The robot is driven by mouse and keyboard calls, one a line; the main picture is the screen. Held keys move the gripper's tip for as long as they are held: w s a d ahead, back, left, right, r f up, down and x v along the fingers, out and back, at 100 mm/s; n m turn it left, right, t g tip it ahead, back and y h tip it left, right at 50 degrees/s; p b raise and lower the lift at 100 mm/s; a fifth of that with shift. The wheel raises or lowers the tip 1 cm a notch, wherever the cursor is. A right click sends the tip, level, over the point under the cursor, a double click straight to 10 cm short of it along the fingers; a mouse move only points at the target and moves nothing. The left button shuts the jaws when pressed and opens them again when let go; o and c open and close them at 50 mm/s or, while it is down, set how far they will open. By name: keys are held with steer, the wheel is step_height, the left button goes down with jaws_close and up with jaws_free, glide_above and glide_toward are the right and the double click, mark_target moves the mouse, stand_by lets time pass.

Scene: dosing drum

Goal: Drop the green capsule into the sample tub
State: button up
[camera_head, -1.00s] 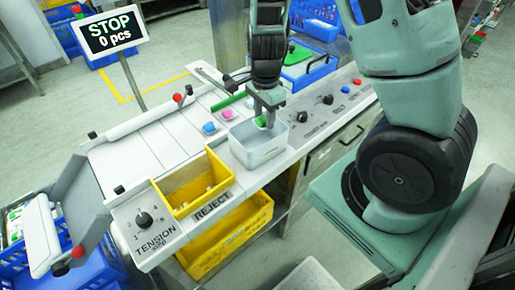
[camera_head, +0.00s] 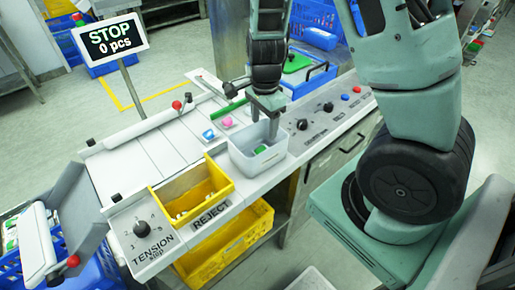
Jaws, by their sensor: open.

Given request: Repeat the material above in full and exactly, apart from the pictures.

Exercise response:
The robot is driven by mouse and keyboard calls, one a line; the main picture is the screen. Held keys move the gripper's tip for as long as they are held: w s a d ahead, back, left, right, r f up, down and x v along the fingers, out and back, at 100 mm/s; n m turn it left, right, t g tip it ahead, back and y h tip it left, right at 50 degrees/s; p b raise and lower the lift at 100 mm/s; a fifth of that with shift. The wheel raises or lowers the tip 1 cm a notch, wherever the cursor is. A right click sends the tip, level, over the point under the cursor, a double click straight to 10 cm short of it along the fingers; a mouse move only points at the target and moves nothing. The left button shuts the jaws when pressed and opens them again when let go; o and c open and close them at 50 mm/s or, while it is down, set how far they will open. By name: keys are held with steer, the wheel is step_height, the left button goes down with jaws_close and up with jaws_free, glide_above and glide_toward are the right and the double click, mark_target moves the mouse, stand_by lets time pass.

Scene: dosing drum

Goal: Drop the green capsule into the sample tub
State: button up
[camera_head, -1.00s] 
[camera_head, +0.00s] 
Jaws, by their sensor: open.

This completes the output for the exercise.